## START

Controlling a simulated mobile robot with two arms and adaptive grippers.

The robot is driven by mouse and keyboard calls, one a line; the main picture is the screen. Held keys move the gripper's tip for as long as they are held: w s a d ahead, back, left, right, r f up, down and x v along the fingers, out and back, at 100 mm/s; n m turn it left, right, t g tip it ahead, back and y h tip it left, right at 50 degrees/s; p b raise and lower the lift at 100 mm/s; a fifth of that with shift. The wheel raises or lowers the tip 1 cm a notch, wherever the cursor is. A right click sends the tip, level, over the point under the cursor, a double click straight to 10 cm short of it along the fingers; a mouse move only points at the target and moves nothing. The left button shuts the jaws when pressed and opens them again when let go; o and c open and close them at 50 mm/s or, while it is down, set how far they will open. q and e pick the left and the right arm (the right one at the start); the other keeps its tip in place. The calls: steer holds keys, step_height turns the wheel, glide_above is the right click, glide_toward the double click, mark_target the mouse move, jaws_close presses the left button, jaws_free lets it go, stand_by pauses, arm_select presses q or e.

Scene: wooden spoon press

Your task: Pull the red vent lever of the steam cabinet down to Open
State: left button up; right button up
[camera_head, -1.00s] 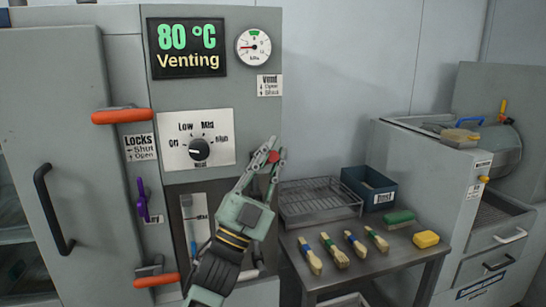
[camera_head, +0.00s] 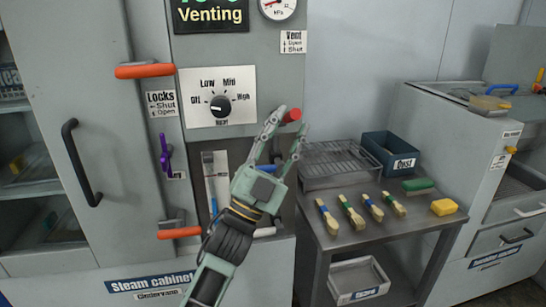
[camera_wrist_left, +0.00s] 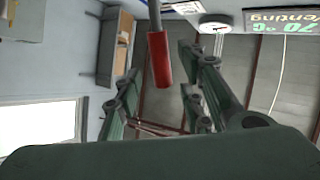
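The red vent lever (camera_head: 292,115) of the steam cabinet (camera_head: 250,80) sticks out at the cabinet's right edge, well below the Vent label (camera_head: 292,41). My left gripper (camera_head: 291,124) is at the lever with its two fingers spread. In the left wrist view, the red handle (camera_wrist_left: 160,60) lies between the open fingers, with a gap visible on each side. The cabinet display (camera_head: 210,14) reads Venting and is cut off at the top. In the left wrist view, the display (camera_wrist_left: 285,22) shows 70 °C. My right gripper is not in view.
A dial (camera_head: 220,105) and orange door handles (camera_head: 145,70) are on the cabinet, left of my gripper. A metal table (camera_head: 330,240) with a wire rack (camera_head: 340,165), several brushes and a blue bin (camera_head: 390,155) stands close on the right.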

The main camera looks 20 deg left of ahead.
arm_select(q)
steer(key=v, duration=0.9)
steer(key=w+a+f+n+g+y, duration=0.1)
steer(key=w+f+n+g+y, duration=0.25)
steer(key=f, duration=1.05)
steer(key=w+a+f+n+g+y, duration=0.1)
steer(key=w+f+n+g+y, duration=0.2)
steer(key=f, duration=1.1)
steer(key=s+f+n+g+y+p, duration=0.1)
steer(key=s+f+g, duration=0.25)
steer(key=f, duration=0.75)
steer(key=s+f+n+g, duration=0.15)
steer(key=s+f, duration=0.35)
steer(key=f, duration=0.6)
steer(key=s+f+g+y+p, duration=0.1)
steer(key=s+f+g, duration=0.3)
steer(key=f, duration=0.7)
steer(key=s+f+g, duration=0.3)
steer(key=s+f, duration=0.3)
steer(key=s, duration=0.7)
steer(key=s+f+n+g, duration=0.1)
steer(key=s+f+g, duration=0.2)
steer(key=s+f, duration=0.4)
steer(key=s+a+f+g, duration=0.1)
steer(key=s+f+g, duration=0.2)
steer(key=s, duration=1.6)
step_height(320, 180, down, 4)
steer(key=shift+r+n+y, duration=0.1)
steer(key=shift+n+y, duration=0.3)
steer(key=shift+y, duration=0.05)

## END

Only the lines starting at the line with "State: left button up; right button up" and ending at the line with "[camera_head, +0.00s]" should be printed again, exactly and with both ends kept; omit the pictures.

State: left button up; right button up
[camera_head, -1.00s] 
[camera_head, +0.00s] 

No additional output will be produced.